Node Example (After):

class MyNode(Node):
    # Prefer using 'memory' parameter name for consistency
    async def prep(self, memory):
        # Preparation logic
        # If you call other async functions here, use await
        return some_data

    async def exec(self, prep_res):
        # Execution logic
        # If you call other async functions here, use await
        result = await some_async_task(prep_res)
        return result

    async def post(self, memory, prep_res, exec_res):
        # Post-processing logic
        # If you call other async functions here, use await
        memory.result = exec_res # Write to memory (global store)
        self.trigger(action) # Use trigger instead of returning action string

    async def exec_fallback(self, prep_res, exc):
        # Handle exception
        # If you call other async functions here, use await
        return fallback_result

Step 3: Use .trigger() for next actions

In all Node subclasses, within the post method:

• Replace any return "action_name" statements with self.trigger("action_name") (Python) or this.trigger("action_name") (TypeScript).

• If you were passing data to the next node's local context (PocketFlow's params), pass this data as the second argument to trigger (the forkingData object). Example: self.trigger("process_item", {"item": current_item})

• If post simply completed without returning an action (implying default), you can either explicitly call self.trigger("default) or rely on the implicit default trigger if no trigger calls are made.

Step 4: Update Batch Processing Implementation (*BatchNode / *BatchFlow Removal)

Caskada removes all specialized BatchNode and BatchFlow classes.
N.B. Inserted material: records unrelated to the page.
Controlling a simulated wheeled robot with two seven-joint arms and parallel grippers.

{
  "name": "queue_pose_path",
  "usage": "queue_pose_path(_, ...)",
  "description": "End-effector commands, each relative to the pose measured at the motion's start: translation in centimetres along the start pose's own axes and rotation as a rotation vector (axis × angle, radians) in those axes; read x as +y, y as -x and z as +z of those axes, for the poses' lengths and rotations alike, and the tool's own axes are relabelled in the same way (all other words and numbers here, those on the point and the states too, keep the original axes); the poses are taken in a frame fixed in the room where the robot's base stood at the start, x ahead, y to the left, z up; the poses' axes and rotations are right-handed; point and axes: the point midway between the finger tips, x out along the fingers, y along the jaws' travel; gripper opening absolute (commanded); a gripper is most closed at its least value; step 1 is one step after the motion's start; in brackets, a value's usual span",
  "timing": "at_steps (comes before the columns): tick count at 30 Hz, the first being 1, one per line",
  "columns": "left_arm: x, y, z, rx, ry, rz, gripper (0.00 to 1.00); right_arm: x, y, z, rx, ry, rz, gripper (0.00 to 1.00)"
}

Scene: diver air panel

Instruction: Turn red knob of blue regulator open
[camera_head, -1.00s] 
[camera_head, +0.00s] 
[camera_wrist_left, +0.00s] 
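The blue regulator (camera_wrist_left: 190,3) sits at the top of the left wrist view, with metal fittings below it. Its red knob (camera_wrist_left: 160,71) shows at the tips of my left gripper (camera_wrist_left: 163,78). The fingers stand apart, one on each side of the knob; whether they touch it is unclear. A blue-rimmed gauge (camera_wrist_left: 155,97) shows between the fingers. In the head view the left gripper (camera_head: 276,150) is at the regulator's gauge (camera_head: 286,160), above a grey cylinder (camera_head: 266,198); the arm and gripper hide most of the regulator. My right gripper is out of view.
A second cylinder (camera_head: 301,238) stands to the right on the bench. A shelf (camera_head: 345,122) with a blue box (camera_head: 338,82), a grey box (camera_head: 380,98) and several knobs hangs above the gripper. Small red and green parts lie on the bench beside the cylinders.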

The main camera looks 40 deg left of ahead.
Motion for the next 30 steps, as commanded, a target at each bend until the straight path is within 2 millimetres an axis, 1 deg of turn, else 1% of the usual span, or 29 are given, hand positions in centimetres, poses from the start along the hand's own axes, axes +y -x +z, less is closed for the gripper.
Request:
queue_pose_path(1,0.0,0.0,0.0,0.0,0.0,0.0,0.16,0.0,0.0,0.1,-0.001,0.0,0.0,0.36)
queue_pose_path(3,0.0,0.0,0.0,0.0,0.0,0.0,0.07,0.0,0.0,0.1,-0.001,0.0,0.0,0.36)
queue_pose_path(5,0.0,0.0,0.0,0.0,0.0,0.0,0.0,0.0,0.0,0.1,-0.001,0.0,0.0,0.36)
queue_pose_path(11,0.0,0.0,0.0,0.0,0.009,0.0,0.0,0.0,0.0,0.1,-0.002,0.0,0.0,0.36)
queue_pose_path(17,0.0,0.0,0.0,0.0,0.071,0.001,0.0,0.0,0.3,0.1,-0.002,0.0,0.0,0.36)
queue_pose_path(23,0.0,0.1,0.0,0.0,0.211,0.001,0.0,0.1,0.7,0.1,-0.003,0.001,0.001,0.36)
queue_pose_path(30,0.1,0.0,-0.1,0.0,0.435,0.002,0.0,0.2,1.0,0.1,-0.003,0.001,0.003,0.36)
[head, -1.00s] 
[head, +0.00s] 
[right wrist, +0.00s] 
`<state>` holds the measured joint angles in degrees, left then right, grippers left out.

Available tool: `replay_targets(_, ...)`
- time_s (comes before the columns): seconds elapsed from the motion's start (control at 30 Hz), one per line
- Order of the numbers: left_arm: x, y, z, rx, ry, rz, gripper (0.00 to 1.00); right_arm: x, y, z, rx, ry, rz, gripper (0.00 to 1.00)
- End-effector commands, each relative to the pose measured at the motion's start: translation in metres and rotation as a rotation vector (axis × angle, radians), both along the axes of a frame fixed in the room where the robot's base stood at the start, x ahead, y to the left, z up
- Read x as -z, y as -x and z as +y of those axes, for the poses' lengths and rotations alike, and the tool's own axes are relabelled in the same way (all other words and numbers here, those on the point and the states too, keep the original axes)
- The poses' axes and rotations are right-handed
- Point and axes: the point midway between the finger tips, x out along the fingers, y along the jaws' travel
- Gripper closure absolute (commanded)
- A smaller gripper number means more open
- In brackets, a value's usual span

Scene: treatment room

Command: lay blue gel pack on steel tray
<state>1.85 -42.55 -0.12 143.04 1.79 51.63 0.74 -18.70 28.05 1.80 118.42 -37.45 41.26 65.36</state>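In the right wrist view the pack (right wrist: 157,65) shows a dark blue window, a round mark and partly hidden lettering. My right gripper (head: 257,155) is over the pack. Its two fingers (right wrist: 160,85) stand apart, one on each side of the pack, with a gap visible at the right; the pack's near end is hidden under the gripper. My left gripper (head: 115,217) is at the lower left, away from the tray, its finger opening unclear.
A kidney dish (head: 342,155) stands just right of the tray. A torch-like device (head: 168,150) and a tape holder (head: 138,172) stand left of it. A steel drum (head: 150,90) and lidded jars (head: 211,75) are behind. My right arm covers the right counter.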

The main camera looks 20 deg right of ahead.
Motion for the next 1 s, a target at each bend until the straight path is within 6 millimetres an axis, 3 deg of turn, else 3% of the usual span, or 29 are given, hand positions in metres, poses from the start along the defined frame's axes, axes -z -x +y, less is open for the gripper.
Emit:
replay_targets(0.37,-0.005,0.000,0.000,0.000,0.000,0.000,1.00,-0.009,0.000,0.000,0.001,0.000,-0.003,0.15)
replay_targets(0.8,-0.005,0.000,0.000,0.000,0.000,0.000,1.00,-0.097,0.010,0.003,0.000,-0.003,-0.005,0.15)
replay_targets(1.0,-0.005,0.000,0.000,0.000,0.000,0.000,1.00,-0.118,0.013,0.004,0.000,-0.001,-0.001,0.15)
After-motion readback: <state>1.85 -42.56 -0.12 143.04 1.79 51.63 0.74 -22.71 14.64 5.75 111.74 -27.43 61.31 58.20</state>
Batch functionality is achieved using standard Nodes and Flows combined with the "fan-out/fan-in" trigger pattern.

The batch functionality is now achieved using standard Nodes and Flows combined with a specific pattern:

1. Fan-Out (Map) Phase:

   All BatchNode need to be replaced by a fan-out flow. You can either implement a MapReduce pattern for it, or split the node into two, a Trigger Node and a Processor Node:

   The Prepare/Trigger Node (replaces the prep part of a BatchNode):

   • Use the prep method to fetch the list of items to process, as usual.

   • Use the post method to iterate through these items. For each item, calls self.trigger(action, forkingData={"item": current_item, "index": i, ...}). The forkingData dictionary passes item-specific data into the local memory of the triggered successor. (the action name can be any of your choice as long as you connect the nodes in the flow; e.g. process_one, default)

   • This node might also initialize an aggregate result structure in the global memory (e.g., memory.batch_results = {}).

   The Item Processor Node (replaces the exec_one part of a BatchNode):

   • Its prep method reads the specific item data (e.g., memory.item, memory.index) from its local memory (which was populated by forkingData from the trigger node).

   • The logic previously in the exec_one method of the BatchNode should now be in this node's exec method.

   • Its post method typically writes the individual item's result back to the global memory, often using an index or unique key (e.g., memory.batch_results[prep_res.index] = exec_res.item_result).

   Aggregation (Optional Fan-In Node): If you need to aggregate results after all items are processed (you probably should implement mapreduce), you might have the Item Processor Node also trigger an "aggregation_pending" action, and another (final) node conditionalized on all items being done (e.g., via a counter in global memory or by checking the length of results). Or, the Prepare/Trigger node itself might have a separate trigger for an aggregation step after it has fanned out all items.

2. Choose the Right Flow:

   • Wrap the TriggerNode and ProcessorNode in a standard caskada.Flow if you need items processed sequentially.

   • Wrap them in a ParallelFlow if you need items processed concurrently.

3. Rename All Classes:

   • Replace AsyncParallelBatchFlow with ParallelFlow.

   • Replace AsyncParallelBatchNode, ParallelBatchNode, AsyncBatchNode, BatchNode with the standard Node.

   • Replace AsyncBatchFlow, BatchFlow with caskada.Flow.

   • Remember to make prep, exec, post methods async as per Step 2.

Step 6: Python NodeError Protocol

If you were catching NodeError exceptions, note that in Python it's now a typing.Protocol. This means you'd typically catch the underlying error (e.g., ValueError) and then check if it conforms to NodeError via isinstance(error, NodeError) if you need to access error.retry_count. For TypeScript, it remains an Error subtype.

Step 6: Run with asyncio:

Ensure your main application entry point uses asyncio.run() (Python) or Promise.all()/async functions (TypeScript) to execute your flows.

import asyncio

async def main():
    # ... setup your Caskada nodes/flows ...
    memory = {}
    result = await my_flow.run(memory) # Use await and pass memory object
    print(result)
    print(memory)

if __name__ == "__main__":
    asyncio.run(main())

Summary of Key Migration Points:

1. Updating imports to caskada and adding import asyncio.

2. Adding async to your Node/Flow method definitions (prep, exec, post, exec_fallback) and removing any _async suffix from the method names.

3. Replacing any return action in post() with self.trigger(action, forking_data={...}) (Python) or this.trigger(action, { ... }) (TypeScript).

4. Using await when calling run() methods and any other asynchronous operations within your methods.

5. Refactoring BatchNode/BatchFlow usage to the fan-out pattern using standard Nodes orchestrated by Flow or ParallelFlow.

6. Running your main execution logic within an async def main() function called by asyncio.run().

This transition enables you to leverage the performance and concurrency benefits of asynchronous programming in your workflows.